Das Wörtchen wie signalisiert einen Vergleich, hier den Vergleich dieses Blogs mit einem Pilzblog. Die Analogie lädt dazu ein, das Vergleichsmoment zu benennen, den Vergleich aufzulösen und zu erklären, warum er wie ein Pilzblog sei. Bei Mk ist ein solches Entschlüsseln unerlässlich, weil der Unsinn und die Irritation darüber gewollt sind.
Vergleiche lassen sich auf vielerlei Weise ausdrücken. In der Bibel gibt es unzählige Bilder, die auch ohne die Konjunktion wie unmittelbar verständlich sind. Das bekannteste: Der Herr ist mein Hirte. Ursprünglich war das Bild noch direkter: Der Herr weidet mich.
Niemand wird das Bekenntnis Gott ist mein Felsen wörtlich verstehen (Ps 18,3). Das Bild braucht keine Auflösung, zumal es in dieser absoluten Gleichsetzung viel stärker ist als im gewöhnlichen Vergleich (Gott ist wie mein Felsen).
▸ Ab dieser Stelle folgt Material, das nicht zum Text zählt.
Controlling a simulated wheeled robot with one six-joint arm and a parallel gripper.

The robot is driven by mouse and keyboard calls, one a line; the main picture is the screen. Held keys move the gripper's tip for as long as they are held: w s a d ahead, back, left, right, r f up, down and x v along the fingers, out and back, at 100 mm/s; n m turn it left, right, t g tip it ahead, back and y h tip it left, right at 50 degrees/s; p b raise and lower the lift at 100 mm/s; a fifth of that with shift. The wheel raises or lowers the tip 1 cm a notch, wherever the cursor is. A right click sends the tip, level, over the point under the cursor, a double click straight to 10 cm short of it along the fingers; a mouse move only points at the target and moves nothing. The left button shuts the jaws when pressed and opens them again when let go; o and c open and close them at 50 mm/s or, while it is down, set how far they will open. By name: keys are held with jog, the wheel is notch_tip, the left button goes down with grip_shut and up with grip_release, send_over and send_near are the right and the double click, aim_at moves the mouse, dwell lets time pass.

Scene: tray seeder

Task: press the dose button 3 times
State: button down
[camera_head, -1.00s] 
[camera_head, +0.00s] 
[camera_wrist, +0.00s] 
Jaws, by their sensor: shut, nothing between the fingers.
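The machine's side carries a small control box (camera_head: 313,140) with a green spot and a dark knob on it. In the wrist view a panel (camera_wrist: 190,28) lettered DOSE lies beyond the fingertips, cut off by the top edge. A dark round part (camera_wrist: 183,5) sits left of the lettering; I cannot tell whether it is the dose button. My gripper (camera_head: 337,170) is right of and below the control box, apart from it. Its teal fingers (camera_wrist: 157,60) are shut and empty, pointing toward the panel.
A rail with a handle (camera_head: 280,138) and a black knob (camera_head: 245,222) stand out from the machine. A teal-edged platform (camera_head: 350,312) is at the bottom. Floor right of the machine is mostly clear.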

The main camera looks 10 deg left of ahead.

In der Version der Septuaginta, in der griechischen Übersetzung des Psalms, ist die Gleichsetzung zwar als solche beibehalten, doch die Formulierung ersetzt durch eine vergleichsweise farblose Wendung (Gott ist meine Feste; Ps 17,3 LXX).
Ähnliches geschieht in der Septuaginta oft, und zwar immer dann, wenn Gott mit einem Felsen gleichgesetzt wird. Erklärungen dazu gibt es, sie schießen aber nicht wie Pilze aus dem felsigen Boden der Theologie.
Mit ein- und demselben Bild, hier mit dem der Pilze, lässt sich Unterschiedliches verbinden. Deutungsoffene Metaphern machen je unterschiedliche Auslegungen möglich, auch in einem Pilzblog wie diesem.
Eine Botanikerin oder ein Mykologe wird ihn vor allem nach wissenschaftlichen Kriterien beurteilen. Anders die Pilz-Sammlerin, die mehr auf den Genusswert achten oder Speisepilze von giftigen unterscheiden will. Ein Koch fragt nach der besten Zubereitung; dafür wird er wieder andere Maßstäbe setzen.
Dieser Blog ist ein Pilzblog, der alle drei irritieren will: Die Wissenschaftler:innen, weil weder die Methode, noch die Ergebnisse ihren Standards entsprechen. Die Pilz-Sammlerin, weil sie zu viele Informationen vorfindet, die für ihren Bedarf unerheblich sind, und den Koch, der für die Feuerstelle der Kirche hier kein brauchbares Rezept findet.
Die Gleichsetzung des Blogs mit einem Pilzblog verlangt ebenso nach einer Auflöung wie die bilderreiche Erzählung des Mk. Sein Text ist vielfach rätselhaft, voller irritierender Aussagen, weil kunstvolle Bilder und Rätsel ein Merkmal seiner Erzähltechnik sind. Wie sie aufzulösen sind, bleibt offen.
Der anonyme Autor gibt uns, den Leser:innen des Mk, noch heute manche harte Nuss zu knacken. Um im Bild zu bleiben: Er bietet uns ein Pilzgericht an, das Spuren von harten Nüsse enthält. Es schmeckt uns vielleicht auch dann noch, wenn wir sie nichtsahnend herunterschlucken.
Bei genauer Untersuchung der harten Nüsse des Mk lassen sich Rückstände giftiger Pilze entdecken. Solche Funde könnten die Wissenschaftler:innen interessieren, die Hinweisen auf historische Vergiftungen nachgehen, die Sammlerinnen, die Pilze wegen ihrer erstaunlichen Schönheit sammeln, und die Köche, die nicht mehr mit Dosenpilzen arbeiten wollen.
Dieser Blog spürt die unter der Erd-Oberfläche verborgenen Pilze auf und damit ihr Myzel, das hochkomplexe Netz ihrer unterirdischen Verbindungen. Er möchte die kunstvollen Rätsel der Erzählung und die Giftigkeit ihrer Bilder benennen, freilich ohne einen Atompilz zu provozieren.
Im Unterschied zum Text des Mk geht es hier nicht um den richtigen Glauben, sondern um die Frage, warum so viele Stinkmorchel, warum sogar Giftpilze auf felsigem Boden gedeihen konnten. Vergiftungen durch den Vatikan wird er schon nicht auslösen, wenn dabei das Urgestein der Kirche in Frage steht. Und bisher ist von einem Shitstorm nichts zu spüren.